As interações de abuso físico e mental, tanto como a persuasão e manipulação que a empresária de Ririko lhe submete é um dos primeiros tons que a obra propõe. É o lucro o objetivo, consequentemente a pessoa que gera lucro não é uma pessoa, mas sim, o objeto do lucro, consequentemente tratar essa pessoa como um objeto é um efeito colateral natural. Esse aspecto trás consigo não só o elemento do mundo das celebridades, mas sim, como as interações no mundo capitalista são sempre permeadas por uma constante artificialização do ser humano para que se torne algo comum este virar apenas algo lucrativo. A medida que a mídia é adicionada na história mais facetas dessas interações são mostradas, onde se aproveitam da imagem privada de alguém para vender suas próprias publicações, resumindo tal pessoa em constatações emblemáticas e polêmicas. A crítica aqui é que a mídia não quer falar sobre pessoas, mas sim, a hipocrisia da mídia que finge uma enorme “surpresa” com o fato de que a aparência de Ririko ser totalmente artificial, uma vez que eles ignoraram as mulheres suicidadas e os próprios padrões de beleza que eles aplaudem e corroboram.

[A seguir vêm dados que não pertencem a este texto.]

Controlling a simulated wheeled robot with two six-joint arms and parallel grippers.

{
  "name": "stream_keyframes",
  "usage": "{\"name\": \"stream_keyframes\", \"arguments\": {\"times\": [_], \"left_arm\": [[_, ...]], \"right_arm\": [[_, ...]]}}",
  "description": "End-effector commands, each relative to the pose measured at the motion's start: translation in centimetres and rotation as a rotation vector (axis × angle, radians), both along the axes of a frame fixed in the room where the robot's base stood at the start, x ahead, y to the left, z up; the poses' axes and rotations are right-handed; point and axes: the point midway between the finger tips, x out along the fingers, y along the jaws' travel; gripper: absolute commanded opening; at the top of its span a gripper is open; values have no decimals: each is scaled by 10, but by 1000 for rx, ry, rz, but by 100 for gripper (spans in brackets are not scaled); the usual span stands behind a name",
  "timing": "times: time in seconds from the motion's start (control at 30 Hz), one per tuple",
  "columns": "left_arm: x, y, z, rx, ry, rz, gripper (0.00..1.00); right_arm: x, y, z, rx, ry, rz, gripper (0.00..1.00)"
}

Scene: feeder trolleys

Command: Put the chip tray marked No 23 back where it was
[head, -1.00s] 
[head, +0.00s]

Enquanto isso, na esfera pessoal e íntima de Ririko, mostra-se todo o colapso gradual de uma pessoa que sabe que é descartável, afundando-se cada vez mais em drogas e procedimentos de beleza. Ela despreza as pessoas em sua volta, e não apenas por uma vingança romântica, mas sim pelo fato de ela saber que todos eles estão aplaudindo e sorrindo para a sua própria autodestruição, fingindo que não sabem de nada. A medida que a decadência toma conta dela e os trabalhos diminuem, esse ódio pelas pessoas cresce e não se manifesta mais como uma dissimulação manipulatória, mas sim com ações imprevisíveis e explosivas. Antes, no auge, a consciência de ser descartável era algo com o que ela conseguia lidar, mas à medida que essa consciência se reflete de fato na realidade, ela percebe o quão horrível é ser vista apenas como um objeto, não tendo ninguém com conversar, passear, amar, a não ser milhões de pessoas que a adoram sem mesmo conhecê-la, ou seus “amigos” que só o são por interesse.

Conclusão:

É uma obra muito interessante, objetiva e pragmática em sua proposta e com uma construção excelente de seus personagens bem como temáticas. Carece de um cuidado maior na narrativa, mas mesmo com esse defeito consegue trazer uma mensagem densa que poucas obras conseguem transmitir mesmo com uma leitura dinâmica e de fácil assimilação.

A objetificação feminina é tratada de forma clara e sem clichês românticos, até mesmo as interações amorosas são contrapostas com a indiferença e desprezo de Ririko. É uma obra que vai na contramão da hegemonia e mostra todo o horror de uma sociedade que subjuga, objetifica e estereotipa a mulher.